(Records of robot episodes)

** Begin **

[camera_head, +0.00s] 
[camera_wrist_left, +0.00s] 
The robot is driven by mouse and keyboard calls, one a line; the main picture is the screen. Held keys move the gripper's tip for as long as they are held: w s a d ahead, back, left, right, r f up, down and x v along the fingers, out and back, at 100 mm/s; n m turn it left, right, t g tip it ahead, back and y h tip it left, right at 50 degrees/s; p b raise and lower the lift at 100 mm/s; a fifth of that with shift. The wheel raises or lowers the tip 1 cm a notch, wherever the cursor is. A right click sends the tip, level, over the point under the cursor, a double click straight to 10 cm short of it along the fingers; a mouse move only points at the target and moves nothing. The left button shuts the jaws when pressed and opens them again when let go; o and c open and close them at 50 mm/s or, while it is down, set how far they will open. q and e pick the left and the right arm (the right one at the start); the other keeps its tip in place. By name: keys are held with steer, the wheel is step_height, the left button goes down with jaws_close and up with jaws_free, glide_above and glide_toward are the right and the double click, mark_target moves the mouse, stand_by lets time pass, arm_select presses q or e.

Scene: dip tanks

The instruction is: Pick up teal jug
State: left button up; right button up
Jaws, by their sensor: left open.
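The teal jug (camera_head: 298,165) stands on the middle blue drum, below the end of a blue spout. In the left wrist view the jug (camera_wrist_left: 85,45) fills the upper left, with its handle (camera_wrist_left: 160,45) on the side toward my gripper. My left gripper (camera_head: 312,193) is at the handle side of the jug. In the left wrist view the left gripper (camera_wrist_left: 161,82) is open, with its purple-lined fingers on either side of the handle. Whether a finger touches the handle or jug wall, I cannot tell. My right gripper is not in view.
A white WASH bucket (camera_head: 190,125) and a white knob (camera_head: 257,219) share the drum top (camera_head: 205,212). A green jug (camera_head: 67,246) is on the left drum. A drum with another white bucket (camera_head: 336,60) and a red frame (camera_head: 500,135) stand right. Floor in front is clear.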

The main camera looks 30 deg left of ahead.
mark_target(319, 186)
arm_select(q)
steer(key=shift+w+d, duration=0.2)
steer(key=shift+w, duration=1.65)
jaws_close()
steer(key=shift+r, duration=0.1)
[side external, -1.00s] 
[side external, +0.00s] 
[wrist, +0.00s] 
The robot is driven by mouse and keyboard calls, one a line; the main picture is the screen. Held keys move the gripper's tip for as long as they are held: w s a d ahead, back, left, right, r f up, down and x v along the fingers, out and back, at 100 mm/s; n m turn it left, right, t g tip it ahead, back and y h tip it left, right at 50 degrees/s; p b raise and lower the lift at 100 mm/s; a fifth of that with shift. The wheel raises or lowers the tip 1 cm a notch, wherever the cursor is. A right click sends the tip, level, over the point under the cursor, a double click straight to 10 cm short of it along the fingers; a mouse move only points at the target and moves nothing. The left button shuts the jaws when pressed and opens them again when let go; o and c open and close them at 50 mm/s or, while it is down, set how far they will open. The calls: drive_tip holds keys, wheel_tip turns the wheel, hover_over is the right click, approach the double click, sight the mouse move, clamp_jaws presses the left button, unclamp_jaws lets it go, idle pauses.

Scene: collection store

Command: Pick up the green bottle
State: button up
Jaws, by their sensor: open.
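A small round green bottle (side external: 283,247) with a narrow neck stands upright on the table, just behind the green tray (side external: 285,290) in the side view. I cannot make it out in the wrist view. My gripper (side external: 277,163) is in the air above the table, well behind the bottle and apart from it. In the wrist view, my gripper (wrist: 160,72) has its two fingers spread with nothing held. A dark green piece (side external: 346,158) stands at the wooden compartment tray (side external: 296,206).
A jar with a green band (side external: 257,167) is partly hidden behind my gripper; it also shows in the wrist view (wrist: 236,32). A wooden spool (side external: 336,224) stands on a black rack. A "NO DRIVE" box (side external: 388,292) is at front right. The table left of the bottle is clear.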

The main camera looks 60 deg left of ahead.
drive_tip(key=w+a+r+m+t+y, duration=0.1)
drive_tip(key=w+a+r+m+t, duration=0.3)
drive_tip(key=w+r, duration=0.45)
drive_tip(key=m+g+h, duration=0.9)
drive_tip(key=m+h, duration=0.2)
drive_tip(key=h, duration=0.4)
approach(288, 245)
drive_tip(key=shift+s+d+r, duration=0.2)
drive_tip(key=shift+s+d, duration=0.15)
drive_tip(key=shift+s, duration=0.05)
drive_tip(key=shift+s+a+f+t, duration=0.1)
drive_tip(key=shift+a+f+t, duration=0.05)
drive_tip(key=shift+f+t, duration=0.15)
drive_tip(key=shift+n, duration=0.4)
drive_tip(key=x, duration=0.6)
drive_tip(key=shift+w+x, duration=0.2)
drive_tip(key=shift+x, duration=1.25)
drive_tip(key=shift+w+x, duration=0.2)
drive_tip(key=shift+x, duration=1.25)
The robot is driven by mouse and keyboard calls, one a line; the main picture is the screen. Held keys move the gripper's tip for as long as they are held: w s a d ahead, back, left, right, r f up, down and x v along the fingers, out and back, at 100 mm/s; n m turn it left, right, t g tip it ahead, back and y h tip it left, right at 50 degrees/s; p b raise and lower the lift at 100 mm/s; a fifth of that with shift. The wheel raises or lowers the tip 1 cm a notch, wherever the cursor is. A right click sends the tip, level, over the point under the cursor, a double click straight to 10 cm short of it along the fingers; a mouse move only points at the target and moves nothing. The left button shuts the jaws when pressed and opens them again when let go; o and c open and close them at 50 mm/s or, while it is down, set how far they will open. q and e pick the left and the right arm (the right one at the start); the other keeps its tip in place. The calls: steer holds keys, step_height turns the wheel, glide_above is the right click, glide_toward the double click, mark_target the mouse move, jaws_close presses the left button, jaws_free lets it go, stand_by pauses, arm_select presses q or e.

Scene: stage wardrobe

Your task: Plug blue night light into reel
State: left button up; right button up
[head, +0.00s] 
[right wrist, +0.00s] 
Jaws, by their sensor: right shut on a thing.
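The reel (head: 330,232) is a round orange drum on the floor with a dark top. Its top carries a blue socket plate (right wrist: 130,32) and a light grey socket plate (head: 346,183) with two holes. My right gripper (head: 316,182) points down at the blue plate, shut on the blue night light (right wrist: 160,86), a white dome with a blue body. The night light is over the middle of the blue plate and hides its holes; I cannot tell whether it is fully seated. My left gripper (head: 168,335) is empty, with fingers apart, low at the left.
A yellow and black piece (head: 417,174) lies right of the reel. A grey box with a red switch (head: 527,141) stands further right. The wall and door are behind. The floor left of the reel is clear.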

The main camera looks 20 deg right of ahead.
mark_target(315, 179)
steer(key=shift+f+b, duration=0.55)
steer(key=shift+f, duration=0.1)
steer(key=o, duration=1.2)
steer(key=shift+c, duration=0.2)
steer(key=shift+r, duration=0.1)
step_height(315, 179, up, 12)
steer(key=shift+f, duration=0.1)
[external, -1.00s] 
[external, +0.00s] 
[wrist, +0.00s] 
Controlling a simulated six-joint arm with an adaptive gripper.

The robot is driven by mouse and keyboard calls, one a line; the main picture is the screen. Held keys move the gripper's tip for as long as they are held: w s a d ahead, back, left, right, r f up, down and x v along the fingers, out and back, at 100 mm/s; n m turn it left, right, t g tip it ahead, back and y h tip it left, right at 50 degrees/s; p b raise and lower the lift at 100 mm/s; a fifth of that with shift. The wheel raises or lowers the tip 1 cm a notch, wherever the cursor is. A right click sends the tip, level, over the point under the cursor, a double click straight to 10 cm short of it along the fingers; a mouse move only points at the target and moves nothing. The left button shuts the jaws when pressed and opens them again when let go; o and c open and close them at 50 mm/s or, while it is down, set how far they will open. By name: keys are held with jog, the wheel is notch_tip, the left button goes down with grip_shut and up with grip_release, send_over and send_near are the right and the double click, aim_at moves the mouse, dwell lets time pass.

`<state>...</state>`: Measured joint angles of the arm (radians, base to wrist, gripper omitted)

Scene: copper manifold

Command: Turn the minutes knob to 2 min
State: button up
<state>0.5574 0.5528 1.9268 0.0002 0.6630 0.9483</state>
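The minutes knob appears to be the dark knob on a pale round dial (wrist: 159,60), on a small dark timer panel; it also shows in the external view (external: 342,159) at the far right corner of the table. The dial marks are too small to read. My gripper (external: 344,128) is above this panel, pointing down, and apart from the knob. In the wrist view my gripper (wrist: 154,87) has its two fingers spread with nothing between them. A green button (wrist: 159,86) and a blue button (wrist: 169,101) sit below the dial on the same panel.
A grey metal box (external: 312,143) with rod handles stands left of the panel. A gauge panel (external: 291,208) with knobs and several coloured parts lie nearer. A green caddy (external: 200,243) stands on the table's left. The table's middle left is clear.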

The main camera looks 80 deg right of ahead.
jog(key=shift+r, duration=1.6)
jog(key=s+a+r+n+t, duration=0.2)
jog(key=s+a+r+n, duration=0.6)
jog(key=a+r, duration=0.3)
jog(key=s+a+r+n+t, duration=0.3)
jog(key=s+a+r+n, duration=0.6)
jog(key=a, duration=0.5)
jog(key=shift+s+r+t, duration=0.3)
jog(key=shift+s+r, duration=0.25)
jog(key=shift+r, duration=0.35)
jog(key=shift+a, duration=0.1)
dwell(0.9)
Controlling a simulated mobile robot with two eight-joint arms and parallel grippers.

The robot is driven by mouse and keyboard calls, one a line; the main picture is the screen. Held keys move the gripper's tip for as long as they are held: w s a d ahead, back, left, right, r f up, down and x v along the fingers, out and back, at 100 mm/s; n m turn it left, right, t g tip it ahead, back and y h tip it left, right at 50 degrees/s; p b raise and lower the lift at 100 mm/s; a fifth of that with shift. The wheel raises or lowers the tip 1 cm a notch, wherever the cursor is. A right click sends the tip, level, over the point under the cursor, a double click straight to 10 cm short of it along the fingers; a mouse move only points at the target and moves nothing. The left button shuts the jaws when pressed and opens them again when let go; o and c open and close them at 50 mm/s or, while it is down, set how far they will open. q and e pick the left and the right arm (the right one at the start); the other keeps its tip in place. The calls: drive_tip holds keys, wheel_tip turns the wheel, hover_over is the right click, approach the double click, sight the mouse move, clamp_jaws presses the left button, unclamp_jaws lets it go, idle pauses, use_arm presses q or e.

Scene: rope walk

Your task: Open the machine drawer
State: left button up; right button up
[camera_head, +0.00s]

** End **

» **WORK REQUIRED**
Write out only the final block of lines, starting at the line with "Your task: Open the machine drawer" and running to the end of the material.

» **RESULT OF THE TASK**
Your task: Open the machine drawer
State: left button up; right button up
[camera_head, +0.00s]

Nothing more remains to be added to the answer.